El demorado duelo entre Roca y Aguado, de alguna forma, era el plato fuerte del corto pero intenso ciclo preparado por José María Garzón en su primera feria al frente del Coso de Los Califas. La demanda de localidades había sido la mejor prueba del interés despertado por este vis a vis que contaba con el contrapunto ecuestre de Diego Ventura, indiscutible líder y maestro del actual escalafón montado. Pero el lío, la sal y el son del festejo estaba -al menos a priori- en comprobar qué quedaba de aquella antigua competencia que giró en torno a la única tarde que habían compartido hasta ahora como matadores.
Roca acabó imponiendose claramente: por ambición, capacidad y sentido del liderazgo. El diestro limeño, además, reaparecía en España después de casi dos años en blanco y lo hizo en el mismo nivel previo al eclipse: cuajando inapelablemente a sus dos toros. En su primero, de Cuvillo, se vivió el primer conato de pique o competencia capotera entre Andrés y Pablo.

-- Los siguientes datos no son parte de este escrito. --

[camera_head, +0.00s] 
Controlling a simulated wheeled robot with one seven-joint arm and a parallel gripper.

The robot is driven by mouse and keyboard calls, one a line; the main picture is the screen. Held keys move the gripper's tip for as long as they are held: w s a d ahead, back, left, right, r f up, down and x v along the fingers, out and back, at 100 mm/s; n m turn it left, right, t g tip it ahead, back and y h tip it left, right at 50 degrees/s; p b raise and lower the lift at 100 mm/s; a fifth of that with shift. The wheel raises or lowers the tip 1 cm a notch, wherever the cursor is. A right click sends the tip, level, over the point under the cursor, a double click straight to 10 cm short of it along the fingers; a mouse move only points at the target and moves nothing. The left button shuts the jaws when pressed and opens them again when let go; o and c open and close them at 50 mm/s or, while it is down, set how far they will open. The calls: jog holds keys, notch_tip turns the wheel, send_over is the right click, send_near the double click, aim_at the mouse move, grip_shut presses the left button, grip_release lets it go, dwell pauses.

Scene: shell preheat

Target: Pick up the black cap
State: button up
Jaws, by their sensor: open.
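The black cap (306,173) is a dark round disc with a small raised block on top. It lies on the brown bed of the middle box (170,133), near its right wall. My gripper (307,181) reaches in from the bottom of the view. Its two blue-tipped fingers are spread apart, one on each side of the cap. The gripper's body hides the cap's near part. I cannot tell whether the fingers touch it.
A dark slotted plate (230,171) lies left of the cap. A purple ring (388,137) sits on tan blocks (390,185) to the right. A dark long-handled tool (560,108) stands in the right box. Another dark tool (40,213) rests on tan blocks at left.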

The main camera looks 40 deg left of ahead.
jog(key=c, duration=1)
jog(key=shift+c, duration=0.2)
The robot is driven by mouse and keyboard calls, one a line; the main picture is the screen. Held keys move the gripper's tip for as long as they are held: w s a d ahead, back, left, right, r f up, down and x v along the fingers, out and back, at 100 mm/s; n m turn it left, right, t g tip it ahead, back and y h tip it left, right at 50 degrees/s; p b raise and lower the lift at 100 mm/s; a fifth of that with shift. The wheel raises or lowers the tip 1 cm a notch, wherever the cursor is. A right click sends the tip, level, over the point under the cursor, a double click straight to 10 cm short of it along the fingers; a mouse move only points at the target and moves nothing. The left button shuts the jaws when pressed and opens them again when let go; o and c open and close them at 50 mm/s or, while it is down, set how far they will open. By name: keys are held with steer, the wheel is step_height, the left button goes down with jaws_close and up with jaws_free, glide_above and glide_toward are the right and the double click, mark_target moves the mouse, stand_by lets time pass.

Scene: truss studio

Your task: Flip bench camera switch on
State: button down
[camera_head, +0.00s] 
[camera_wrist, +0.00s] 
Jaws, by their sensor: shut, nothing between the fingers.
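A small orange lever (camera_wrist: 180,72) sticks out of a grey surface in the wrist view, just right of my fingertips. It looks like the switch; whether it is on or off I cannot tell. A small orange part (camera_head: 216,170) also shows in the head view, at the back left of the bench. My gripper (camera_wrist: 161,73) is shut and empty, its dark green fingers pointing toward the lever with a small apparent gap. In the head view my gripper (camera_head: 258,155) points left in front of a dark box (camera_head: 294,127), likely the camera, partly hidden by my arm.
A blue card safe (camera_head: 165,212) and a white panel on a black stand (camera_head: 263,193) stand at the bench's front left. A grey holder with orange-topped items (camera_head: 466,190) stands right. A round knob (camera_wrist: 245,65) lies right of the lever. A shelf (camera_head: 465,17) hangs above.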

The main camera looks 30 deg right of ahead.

Las verónicas del sevillano fueron replicadas con un ceñido combo de chicuelinas y tafalleras que calentaron la plaza. Roca, en plena forma, acabaría exprimiendo al toro de verdad por el lado izquierdo. Por ese pitón rompió de verdad la faena y se entregó definitivamente Roca, que apuró distancias y se reunió con el bicho en un explosivo final. La estocada, un punto rinconera, también fue fulminante. Le dieron una oreja. Le habían pedido las dos.
Cuando salió el quinto la corrida ya se había sumido en un mar de pausas que, como en la novillada de la víspera, amenazaba con diluir cualquier suceso por intenso que éste fuera. Roca Rey se equivoca de parte a parte acentuando pausas, provocando tiempos muertos. No añaden nada a un espectáculo que, por sí mismo, hace tiempo que entró en una peligrosa ampliación de sus tiempos naturales. El peor antitaurino siempre, es el aburrimiento... Con esas reflexiones andábamos cuando el quinto titular, después de una lidia interminable y al comienzo del último tercio se descordó contra un burladero.
La presidencia, sorprendentemente, sacó el pañuelo verde. Después de mil y un intentos para meterlo en los corrales acabó siendo apuntillado en la tronera de un burladero. El reloj ya pesaba, y de qué manera...La suerte quiso arreglar el asunto con un sobrero de Parladé, justito de todo pero de buen comportamiento en la muleta del matador peruano que le formó un auténtico lío desde los estatuarios iniciales, pasando por el macizo toreo fundamental, antes de amarrar su labor por ceñidísimas bernardinas. La espada, ay, encalló cambiando los máximos trofeos por una fuerte ovación que Roca Rey recogió desde el tercio.